Myanmar is reconnecting with the outside world after decades of military rule. Photo: AFP/Khin Maung Win
Myanmar soldiers march in formation in a file photo. Photo: AFP / Khin Maung Win

CHIANG MAI – Submarines would seemingly be the last type of weapon the armed forces of a nation engulfed in an entirely land-based civil war would want or need.

But Myanmar’s generals have recently acquired not just one but two diesel-electric submarines, procurements that have as much to do with diplomatic balancing as keeping the military’s rank-and-file loyal, proud and satisfied.

In March 2020, India reportedly gave Myanmar a 3,000-ton Soviet-era Kilo-class submarine, which was showcased in a naval exercise in October that year and is expected to be deployed at one of the navy’s bases on Bay of Bengal.

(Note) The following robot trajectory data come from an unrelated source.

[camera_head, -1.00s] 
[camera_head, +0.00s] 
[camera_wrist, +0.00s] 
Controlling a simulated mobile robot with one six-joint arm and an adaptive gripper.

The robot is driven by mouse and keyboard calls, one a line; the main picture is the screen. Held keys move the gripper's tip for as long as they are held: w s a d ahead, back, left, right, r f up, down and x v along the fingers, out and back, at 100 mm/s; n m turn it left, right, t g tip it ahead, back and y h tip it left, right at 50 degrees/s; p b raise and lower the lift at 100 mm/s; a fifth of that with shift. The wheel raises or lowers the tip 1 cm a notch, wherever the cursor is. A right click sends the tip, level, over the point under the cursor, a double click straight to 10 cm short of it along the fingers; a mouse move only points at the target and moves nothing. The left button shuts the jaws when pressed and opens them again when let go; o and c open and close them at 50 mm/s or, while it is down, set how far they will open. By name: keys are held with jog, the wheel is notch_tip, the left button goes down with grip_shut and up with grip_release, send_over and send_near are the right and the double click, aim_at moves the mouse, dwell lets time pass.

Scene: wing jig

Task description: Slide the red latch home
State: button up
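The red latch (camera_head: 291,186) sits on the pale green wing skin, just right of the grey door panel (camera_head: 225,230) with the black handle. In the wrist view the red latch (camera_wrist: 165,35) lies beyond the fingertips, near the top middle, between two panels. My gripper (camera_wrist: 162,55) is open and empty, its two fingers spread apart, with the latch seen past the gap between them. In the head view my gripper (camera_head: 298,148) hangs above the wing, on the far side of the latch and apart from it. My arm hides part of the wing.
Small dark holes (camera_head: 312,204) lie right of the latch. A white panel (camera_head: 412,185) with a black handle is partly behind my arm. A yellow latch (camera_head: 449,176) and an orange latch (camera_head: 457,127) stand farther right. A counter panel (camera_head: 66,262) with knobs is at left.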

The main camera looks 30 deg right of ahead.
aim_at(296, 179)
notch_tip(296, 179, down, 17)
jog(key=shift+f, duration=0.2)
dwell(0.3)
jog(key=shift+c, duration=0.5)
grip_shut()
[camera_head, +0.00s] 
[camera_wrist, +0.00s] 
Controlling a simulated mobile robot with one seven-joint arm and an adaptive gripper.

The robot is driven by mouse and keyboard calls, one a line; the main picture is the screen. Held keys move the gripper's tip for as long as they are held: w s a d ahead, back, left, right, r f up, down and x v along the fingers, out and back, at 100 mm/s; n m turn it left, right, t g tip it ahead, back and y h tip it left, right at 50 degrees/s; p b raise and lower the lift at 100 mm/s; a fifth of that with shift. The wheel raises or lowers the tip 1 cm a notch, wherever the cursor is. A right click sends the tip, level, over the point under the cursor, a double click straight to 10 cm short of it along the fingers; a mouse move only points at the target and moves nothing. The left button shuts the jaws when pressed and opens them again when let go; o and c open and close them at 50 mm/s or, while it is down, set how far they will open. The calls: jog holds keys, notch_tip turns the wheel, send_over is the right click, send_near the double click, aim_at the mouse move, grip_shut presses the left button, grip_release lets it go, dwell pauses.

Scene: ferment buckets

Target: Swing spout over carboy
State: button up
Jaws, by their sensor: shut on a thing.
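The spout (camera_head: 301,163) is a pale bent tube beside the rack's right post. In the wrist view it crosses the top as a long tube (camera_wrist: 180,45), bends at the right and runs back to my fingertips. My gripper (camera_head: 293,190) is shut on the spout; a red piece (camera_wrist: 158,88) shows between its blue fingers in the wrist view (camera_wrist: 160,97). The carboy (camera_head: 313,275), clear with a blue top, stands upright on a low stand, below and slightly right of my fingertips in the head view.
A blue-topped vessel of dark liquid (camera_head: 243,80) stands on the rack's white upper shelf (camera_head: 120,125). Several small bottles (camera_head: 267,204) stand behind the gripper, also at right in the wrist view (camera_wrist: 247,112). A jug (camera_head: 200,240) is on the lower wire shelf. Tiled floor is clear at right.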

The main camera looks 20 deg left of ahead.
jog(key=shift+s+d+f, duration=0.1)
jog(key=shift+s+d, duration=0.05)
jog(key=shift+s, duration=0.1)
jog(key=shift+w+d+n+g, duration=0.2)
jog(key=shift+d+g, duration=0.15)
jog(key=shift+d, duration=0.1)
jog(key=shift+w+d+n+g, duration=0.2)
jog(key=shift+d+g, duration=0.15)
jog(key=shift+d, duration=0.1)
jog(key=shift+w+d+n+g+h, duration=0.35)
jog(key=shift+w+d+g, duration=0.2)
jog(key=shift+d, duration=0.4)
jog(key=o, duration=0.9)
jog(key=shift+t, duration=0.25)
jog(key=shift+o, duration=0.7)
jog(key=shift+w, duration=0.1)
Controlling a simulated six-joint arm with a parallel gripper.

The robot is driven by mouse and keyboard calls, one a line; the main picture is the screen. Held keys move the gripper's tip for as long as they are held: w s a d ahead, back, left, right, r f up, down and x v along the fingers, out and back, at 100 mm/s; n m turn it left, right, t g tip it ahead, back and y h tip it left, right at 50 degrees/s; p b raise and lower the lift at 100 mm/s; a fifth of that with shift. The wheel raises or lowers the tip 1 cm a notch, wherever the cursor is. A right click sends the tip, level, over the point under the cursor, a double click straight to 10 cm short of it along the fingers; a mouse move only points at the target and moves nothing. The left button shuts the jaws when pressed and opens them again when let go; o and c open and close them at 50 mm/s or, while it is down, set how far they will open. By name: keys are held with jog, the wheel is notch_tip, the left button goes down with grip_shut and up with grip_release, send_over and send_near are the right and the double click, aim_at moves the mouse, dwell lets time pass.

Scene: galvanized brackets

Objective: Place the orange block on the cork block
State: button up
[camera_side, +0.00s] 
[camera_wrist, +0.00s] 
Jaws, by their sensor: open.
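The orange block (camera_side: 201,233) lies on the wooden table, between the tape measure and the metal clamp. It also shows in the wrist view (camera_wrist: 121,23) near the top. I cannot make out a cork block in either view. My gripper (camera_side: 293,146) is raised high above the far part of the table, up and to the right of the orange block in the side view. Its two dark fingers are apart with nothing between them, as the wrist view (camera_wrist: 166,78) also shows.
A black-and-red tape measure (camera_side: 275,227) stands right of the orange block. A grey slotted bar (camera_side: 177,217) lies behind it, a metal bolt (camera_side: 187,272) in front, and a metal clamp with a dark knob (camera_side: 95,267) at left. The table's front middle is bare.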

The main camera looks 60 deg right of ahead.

Then in December 2021, Myanmar took delivery of a 2,100-ton Type-035 Ming Class submarine from China. The attack vessel has already been seen in videos posted on social media moving up the Yangon River escorted by a Myanmar Navy Type 5 fast attack craft.

The optics of flexing the equipment are arguably as important as their strategic value. The deals obviously make strategic sense for China and India as suppliers. By transferring Myanmar a submarine, the Indians had hoped to gain an edge on the Chinese, whose rising influence in their eastern neighbor is a major concern for New Delhi’s security planners.

Since at least 2013, India has also delivered artillery guns, radars and night vision devices to the Myanmar military, known as the Tatmadaw. In more recent years, however, the focus has shifted to naval cooperation in order to counter China’s rising influence in the Indian Ocean region.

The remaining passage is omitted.